Task goal: Set the data down again, exactly as it reads, but without the pictures.

Data segment:
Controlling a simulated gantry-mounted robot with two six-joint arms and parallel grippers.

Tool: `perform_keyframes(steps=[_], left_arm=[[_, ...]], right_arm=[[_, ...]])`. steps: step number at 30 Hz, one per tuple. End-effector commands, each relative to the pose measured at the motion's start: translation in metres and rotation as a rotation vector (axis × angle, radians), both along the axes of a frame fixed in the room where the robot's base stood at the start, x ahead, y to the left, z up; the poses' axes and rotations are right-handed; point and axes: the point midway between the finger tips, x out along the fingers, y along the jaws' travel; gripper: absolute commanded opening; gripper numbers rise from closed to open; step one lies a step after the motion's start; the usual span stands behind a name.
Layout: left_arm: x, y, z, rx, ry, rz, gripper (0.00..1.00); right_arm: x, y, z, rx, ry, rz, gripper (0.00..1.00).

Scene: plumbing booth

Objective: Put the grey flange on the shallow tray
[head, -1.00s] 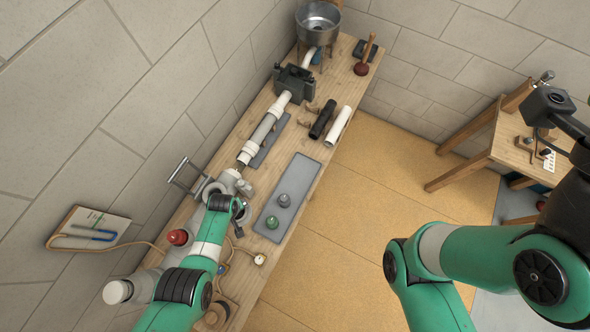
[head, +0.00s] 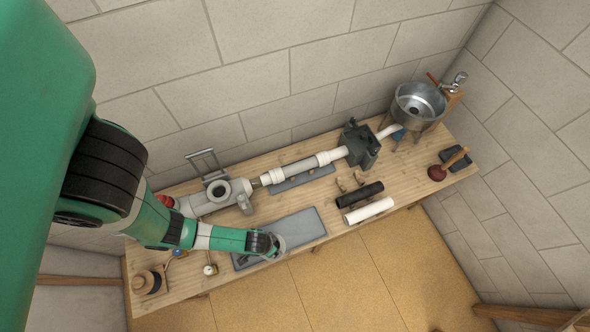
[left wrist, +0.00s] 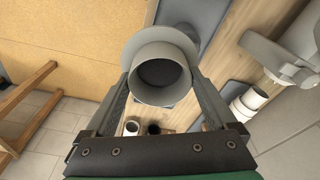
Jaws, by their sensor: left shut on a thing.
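My left gripper (head: 266,244) is shut on the grey flange (head: 281,243), a round piece with a wide rim and a short collar. The left wrist view shows the flange (left wrist: 160,72) between the two fingers, its open collar facing the camera. The shallow tray (head: 302,228) is a flat grey rectangle on the bench. In the head view the gripper and flange overlap the tray's left part; I cannot tell how high the flange is above it. My arm hides part of the tray. My right gripper is not in view.
A grey pipe assembly (head: 215,193) runs along the back of the bench to a dark box (head: 360,145) and a metal basin (head: 419,103). A black tube (head: 360,195) and a white tube (head: 369,210) lie right of the tray.

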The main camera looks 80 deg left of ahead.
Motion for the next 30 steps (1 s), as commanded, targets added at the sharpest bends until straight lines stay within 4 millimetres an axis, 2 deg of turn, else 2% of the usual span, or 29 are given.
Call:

Answer to the exercise:
Controlling a simulated gantry-mounted robot with two six-joint arms and parallel grippers.

Tool: `perform_keyframes(steps=[_], left_arm=[[_, ...]], right_arm=[[_, ...]])`. steps: step number at 30 Hz, one per tuple. End-effector commands, each relative to the pose measured at the motion's start: translation in metres and rotation as a rotation vector (axis × angle, radians), both along the axes of a frame fixed in the room where the robot's base stood at the start, x ahead, y to the left, z up; the poses' axes and rotations are right-handed; point and axes: the point midway between the finger tips, x out along the fingers, y along the jaws' travel; gripper: absolute commanded opening; gripper numbers rise from closed to open; step one lies a step after the motion's start; the usual span stands behind a name.
Layout: left_arm: x, y, z, rx, ry, rz, gripper (0.00..1.00); right_arm: x, y, z, rx, ry, rz, gripper (0.00..1.00).

Scene: plumbing booth

Objective: Put the grey flange on the shallow tray
[head, -1.00s] 
[head, +0.00s] 
[left wrist, +0.00s] 
Jaws, by their sensor: left shut on a thing.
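My left gripper (head: 266,244) is shut on the grey flange (head: 281,243), a round piece with a wide rim and a short collar. The left wrist view shows the flange (left wrist: 160,72) between the two fingers, its open collar facing the camera. The shallow tray (head: 302,228) is a flat grey rectangle on the bench. In the head view the gripper and flange overlap the tray's left part; I cannot tell how high the flange is above it. My arm hides part of the tray. My right gripper is not in view.
A grey pipe assembly (head: 215,193) runs along the back of the bench to a dark box (head: 360,145) and a metal basin (head: 419,103). A black tube (head: 360,195) and a white tube (head: 369,210) lie right of the tray.

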The main camera looks 80 deg left of ahead.
Motion for the next 30 steps (1 s), as commanded, targets added at the sharpest bends until straight lines stay within 4 millimetres an axis, 2 deg of turn, else 2% of the usual span, or 29 are given.
Call:

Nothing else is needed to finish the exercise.